— DATASET EXCERPTS —
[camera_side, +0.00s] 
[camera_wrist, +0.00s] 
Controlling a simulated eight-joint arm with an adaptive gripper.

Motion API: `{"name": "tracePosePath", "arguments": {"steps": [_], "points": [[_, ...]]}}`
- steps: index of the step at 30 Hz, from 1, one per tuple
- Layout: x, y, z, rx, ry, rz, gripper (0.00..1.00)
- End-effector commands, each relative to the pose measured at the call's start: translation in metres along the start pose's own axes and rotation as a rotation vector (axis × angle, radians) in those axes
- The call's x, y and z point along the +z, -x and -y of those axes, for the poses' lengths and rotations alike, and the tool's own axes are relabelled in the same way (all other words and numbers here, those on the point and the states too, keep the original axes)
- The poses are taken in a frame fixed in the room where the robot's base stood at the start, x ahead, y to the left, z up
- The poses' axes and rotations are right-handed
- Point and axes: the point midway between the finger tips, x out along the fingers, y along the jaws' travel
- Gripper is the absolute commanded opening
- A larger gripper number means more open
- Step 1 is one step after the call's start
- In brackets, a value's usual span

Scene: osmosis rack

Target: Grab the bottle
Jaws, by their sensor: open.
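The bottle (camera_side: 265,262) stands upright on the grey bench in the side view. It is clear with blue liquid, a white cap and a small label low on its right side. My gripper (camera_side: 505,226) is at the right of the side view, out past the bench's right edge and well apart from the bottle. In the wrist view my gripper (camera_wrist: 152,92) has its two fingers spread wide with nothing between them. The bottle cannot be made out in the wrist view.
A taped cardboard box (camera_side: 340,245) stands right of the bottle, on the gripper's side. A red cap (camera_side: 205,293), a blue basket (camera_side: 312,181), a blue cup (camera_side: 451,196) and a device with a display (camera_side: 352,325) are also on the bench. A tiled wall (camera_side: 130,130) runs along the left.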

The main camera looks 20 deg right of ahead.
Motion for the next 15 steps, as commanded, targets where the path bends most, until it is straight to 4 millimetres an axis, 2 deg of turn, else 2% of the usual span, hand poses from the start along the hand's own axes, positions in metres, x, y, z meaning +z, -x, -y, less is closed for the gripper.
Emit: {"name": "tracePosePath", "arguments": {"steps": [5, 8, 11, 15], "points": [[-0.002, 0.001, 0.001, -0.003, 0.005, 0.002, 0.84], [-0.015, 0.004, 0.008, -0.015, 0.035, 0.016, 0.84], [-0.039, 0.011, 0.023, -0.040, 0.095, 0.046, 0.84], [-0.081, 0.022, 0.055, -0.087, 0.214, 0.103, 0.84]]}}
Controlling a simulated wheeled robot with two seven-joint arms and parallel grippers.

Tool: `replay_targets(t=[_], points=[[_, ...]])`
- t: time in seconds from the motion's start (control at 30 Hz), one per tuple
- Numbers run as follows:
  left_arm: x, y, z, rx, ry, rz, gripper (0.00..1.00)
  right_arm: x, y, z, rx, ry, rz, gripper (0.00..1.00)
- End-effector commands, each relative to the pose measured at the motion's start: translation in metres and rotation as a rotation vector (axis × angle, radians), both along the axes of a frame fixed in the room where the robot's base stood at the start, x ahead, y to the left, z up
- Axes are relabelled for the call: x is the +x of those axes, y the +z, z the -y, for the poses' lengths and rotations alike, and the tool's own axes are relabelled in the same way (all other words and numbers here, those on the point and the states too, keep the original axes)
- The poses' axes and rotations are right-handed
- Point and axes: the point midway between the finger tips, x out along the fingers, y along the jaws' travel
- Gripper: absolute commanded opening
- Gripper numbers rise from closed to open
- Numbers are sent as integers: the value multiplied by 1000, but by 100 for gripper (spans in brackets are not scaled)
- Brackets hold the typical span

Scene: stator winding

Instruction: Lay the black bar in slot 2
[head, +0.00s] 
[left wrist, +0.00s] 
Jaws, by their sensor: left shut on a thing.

— WHAT IS BEING ASKED —
Write out each line of the data above again, exactly as given.

— THE REPLY —
[camera_side, +0.00s] 
[camera_wrist, +0.00s] 
Controlling a simulated eight-joint arm with an adaptive gripper.

Motion API: `{"name": "tracePosePath", "arguments": {"steps": [_], "points": [[_, ...]]}}`
- steps: index of the step at 30 Hz, from 1, one per tuple
- Layout: x, y, z, rx, ry, rz, gripper (0.00..1.00)
- End-effector commands, each relative to the pose measured at the call's start: translation in metres along the start pose's own axes and rotation as a rotation vector (axis × angle, radians) in those axes
- The call's x, y and z point along the +z, -x and -y of those axes, for the poses' lengths and rotations alike, and the tool's own axes are relabelled in the same way (all other words and numbers here, those on the point and the states too, keep the original axes)
- The poses are taken in a frame fixed in the room where the robot's base stood at the start, x ahead, y to the left, z up
- The poses' axes and rotations are right-handed
- Point and axes: the point midway between the finger tips, x out along the fingers, y along the jaws' travel
- Gripper is the absolute commanded opening
- A larger gripper number means more open
- Step 1 is one step after the call's start
- In brackets, a value's usual span

Scene: osmosis rack

Target: Grab the bottle
Jaws, by their sensor: open.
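The bottle (camera_side: 265,262) stands upright on the grey bench in the side view. It is clear with blue liquid, a white cap and a small label low on its right side. My gripper (camera_side: 505,226) is at the right of the side view, out past the bench's right edge and well apart from the bottle. In the wrist view my gripper (camera_wrist: 152,92) has its two fingers spread wide with nothing between them. The bottle cannot be made out in the wrist view.
A taped cardboard box (camera_side: 340,245) stands right of the bottle, on the gripper's side. A red cap (camera_side: 205,293), a blue basket (camera_side: 312,181), a blue cup (camera_side: 451,196) and a device with a display (camera_side: 352,325) are also on the bench. A tiled wall (camera_side: 130,130) runs along the left.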

The main camera looks 20 deg right of ahead.
Motion for the next 15 steps, as commanded, targets where the path bends most, until it is straight to 4 millimetres an axis, 2 deg of turn, else 2% of the usual span, hand poses from the start along the hand's own axes, positions in metres, x, y, z meaning +z, -x, -y, less is closed for the gripper.
Emit: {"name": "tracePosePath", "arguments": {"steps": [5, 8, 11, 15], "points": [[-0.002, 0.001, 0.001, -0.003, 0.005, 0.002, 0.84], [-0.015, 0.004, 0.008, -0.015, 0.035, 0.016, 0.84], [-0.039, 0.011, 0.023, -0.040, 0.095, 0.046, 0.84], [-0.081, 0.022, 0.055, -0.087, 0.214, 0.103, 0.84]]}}
Controlling a simulated wheeled robot with two seven-joint arms and parallel grippers.

Tool: `replay_targets(t=[_], points=[[_, ...]])`
- t: time in seconds from the motion's start (control at 30 Hz), one per tuple
- Numbers run as follows:
  left_arm: x, y, z, rx, ry, rz, gripper (0.00..1.00)
  right_arm: x, y, z, rx, ry, rz, gripper (0.00..1.00)
- End-effector commands, each relative to the pose measured at the motion's start: translation in metres and rotation as a rotation vector (axis × angle, radians), both along the axes of a frame fixed in the room where the robot's base stood at the start, x ahead, y to the left, z up
- Axes are relabelled for the call: x is the +x of those axes, y the +z, z the -y, for the poses' lengths and rotations alike, and the tool's own axes are relabelled in the same way (all other words and numbers here, those on the point and the states too, keep the original axes)
- The poses' axes and rotations are right-handed
- Point and axes: the point midway between the finger tips, x out along the fingers, y along the jaws' travel
- Gripper: absolute commanded opening
- Gripper numbers rise from closed to open
- Numbers are sent as integers: the value multiplied by 1000, but by 100 for gripper (spans in brackets are not scaled)
- Brackets hold the typical span

Scene: stator winding

Instruction: Lay the black bar in slot 2
[head, +0.00s] 
[left wrist, +0.00s] 
Jaws, by their sensor: left shut on a thing.

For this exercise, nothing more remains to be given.